**Given problem**.
The required output is every line from the beginning of the entries below through the line that includes "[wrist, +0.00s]", copied exactly.

**Recorded information**.
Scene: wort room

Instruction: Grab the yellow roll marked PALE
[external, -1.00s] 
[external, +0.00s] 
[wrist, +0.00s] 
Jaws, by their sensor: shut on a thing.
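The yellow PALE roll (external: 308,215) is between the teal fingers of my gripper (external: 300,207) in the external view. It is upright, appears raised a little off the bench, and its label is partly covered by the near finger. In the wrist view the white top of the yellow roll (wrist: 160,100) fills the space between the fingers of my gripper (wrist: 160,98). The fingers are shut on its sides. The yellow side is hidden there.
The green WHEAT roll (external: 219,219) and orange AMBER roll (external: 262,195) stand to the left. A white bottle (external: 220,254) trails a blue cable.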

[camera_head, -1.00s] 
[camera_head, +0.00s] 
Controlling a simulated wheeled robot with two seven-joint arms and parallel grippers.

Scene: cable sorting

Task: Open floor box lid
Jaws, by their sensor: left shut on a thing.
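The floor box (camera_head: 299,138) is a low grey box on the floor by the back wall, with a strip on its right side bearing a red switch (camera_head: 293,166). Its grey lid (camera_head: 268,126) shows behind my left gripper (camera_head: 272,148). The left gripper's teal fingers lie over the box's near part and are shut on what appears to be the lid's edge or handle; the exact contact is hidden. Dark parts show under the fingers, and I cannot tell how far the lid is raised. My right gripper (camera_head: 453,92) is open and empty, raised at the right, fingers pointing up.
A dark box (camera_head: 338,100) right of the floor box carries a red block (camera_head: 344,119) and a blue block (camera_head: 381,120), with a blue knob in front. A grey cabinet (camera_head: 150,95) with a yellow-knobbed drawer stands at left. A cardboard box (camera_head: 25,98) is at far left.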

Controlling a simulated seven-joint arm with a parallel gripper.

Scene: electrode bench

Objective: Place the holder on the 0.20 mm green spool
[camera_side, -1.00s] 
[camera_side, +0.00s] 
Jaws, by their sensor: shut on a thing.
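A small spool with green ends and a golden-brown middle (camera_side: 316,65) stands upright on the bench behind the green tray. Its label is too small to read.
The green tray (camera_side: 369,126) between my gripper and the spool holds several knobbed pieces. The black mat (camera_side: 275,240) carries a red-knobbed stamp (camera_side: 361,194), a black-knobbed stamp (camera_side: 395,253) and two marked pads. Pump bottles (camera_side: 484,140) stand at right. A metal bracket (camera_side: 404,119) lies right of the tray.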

**Written response**.
Scene: wort room

Instruction: Grab the yellow roll marked PALE
[external, -1.00s] 
[external, +0.00s] 
[wrist, +0.00s] 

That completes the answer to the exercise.